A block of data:

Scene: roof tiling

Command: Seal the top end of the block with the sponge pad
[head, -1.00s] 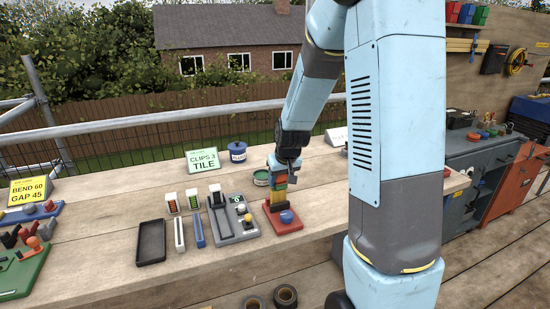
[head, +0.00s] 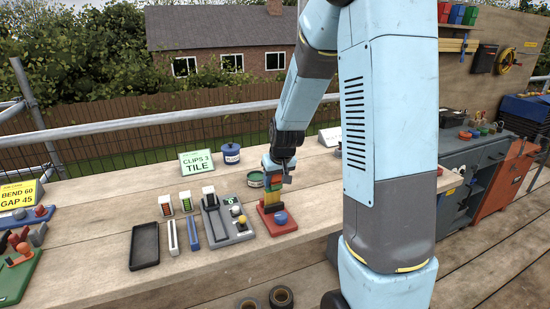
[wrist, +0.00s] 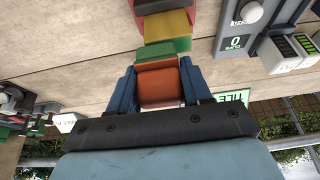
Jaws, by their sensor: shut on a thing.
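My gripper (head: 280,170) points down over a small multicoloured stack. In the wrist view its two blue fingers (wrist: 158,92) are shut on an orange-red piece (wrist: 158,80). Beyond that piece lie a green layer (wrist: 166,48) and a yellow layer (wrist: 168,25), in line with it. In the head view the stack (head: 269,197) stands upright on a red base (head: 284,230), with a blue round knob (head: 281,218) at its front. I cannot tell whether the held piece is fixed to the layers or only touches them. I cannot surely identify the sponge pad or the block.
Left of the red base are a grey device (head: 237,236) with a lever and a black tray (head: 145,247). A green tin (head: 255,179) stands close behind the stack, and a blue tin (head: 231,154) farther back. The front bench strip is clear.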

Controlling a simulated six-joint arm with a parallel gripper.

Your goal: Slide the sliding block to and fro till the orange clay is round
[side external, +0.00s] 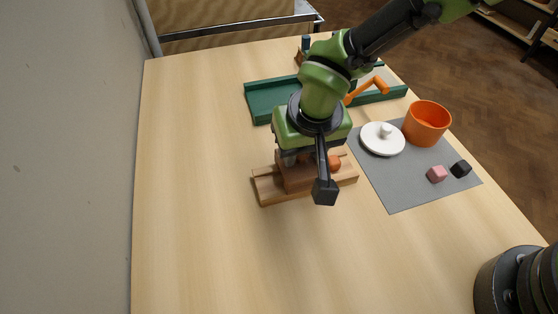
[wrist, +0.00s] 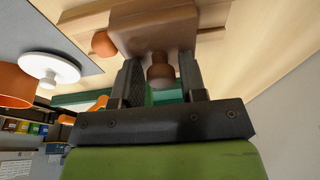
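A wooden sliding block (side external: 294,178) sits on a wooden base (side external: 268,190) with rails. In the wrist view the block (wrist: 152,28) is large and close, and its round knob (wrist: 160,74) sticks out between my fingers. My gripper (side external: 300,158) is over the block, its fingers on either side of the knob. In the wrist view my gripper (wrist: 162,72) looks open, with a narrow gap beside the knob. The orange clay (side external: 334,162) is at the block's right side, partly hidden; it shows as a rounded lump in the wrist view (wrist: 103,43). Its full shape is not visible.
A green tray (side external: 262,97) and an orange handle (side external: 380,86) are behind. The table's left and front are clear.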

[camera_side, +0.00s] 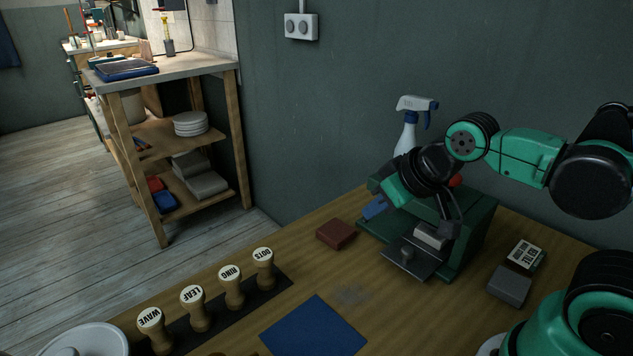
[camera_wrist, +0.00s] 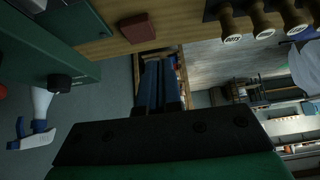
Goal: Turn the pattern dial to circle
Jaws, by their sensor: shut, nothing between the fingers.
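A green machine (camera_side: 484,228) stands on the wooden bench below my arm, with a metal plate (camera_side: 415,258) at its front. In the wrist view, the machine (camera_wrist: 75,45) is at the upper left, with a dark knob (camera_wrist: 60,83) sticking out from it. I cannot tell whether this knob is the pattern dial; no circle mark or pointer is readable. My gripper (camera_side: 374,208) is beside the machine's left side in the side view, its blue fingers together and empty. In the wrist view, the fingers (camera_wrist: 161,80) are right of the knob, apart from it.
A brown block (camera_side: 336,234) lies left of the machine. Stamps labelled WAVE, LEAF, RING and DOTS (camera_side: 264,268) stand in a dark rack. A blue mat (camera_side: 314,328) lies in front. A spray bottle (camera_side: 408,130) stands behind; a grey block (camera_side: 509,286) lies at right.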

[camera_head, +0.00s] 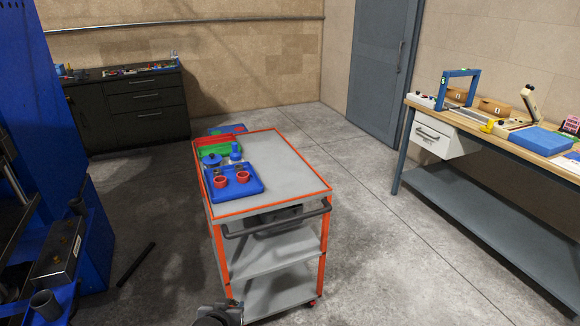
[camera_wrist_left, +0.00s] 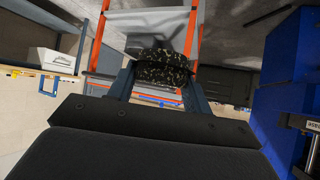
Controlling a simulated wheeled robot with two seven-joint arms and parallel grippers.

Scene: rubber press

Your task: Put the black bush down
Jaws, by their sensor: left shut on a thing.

### PROBLEM DESCRIPTION:
From the listing above, pick out every line containing "Scene".

### PROBLEM SOLUTION:
Scene: roof tiling
Scene: rubber press

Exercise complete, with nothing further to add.